-- Start --

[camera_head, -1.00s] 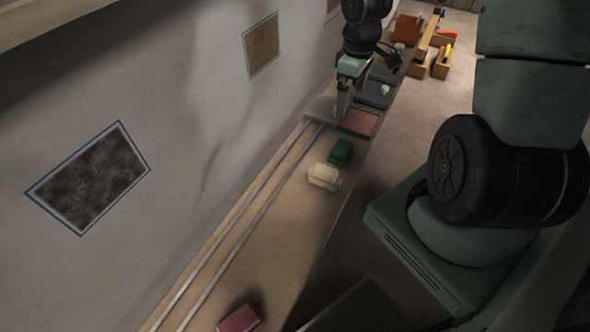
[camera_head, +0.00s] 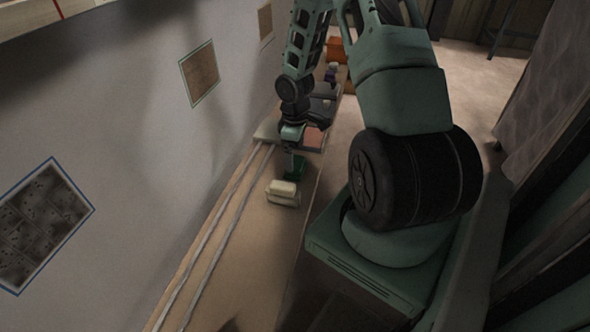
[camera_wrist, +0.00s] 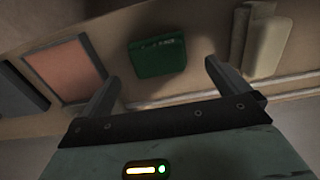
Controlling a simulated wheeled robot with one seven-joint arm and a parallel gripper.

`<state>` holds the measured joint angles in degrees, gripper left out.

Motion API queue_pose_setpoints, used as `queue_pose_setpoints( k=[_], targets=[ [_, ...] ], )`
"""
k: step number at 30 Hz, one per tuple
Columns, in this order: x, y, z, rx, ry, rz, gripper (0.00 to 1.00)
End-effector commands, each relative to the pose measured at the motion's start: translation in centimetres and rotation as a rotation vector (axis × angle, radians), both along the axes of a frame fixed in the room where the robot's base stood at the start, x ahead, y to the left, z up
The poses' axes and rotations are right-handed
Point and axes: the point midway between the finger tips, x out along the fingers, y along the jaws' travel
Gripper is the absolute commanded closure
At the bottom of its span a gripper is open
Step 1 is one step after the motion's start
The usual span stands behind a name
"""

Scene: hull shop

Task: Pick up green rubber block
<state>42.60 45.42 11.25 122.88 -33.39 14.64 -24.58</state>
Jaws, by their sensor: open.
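The green rubber block (camera_head: 297,168) lies on the long bench, just beyond a cream block (camera_head: 283,193) in the head view. In the wrist view the green block (camera_wrist: 158,57) shows whole, beyond the fingertips and roughly between them. My gripper (camera_head: 291,155) is over the bench at the green block and partly hides it in the head view. In the wrist view my gripper (camera_wrist: 163,75) has its two fingers spread with nothing between them. The gap between fingers and block is hard to judge.
The cream block also shows in the wrist view (camera_wrist: 264,45), right of the right finger. A dark-framed reddish tray (camera_wrist: 68,68) lies to the left. Two pale rails (camera_head: 220,232) run along the bench by the wall. The near bench (camera_head: 245,270) is mostly clear.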

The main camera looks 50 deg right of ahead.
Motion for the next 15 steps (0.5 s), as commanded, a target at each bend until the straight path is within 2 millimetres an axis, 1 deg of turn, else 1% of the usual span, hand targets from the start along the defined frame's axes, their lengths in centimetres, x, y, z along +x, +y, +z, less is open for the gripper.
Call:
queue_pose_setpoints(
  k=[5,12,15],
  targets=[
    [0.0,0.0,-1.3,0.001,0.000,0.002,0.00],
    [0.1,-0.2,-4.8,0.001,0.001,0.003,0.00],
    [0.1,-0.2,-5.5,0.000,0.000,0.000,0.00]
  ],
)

-- End --

Copy out each line in the listing that has the word "joint".

EXPECTED OUTPUT:
Controlling a simulated wheeled robot with one seven-joint arm and a parallel gripper.
`<state>` holds the measured joint angles in degrees, gripper left out.

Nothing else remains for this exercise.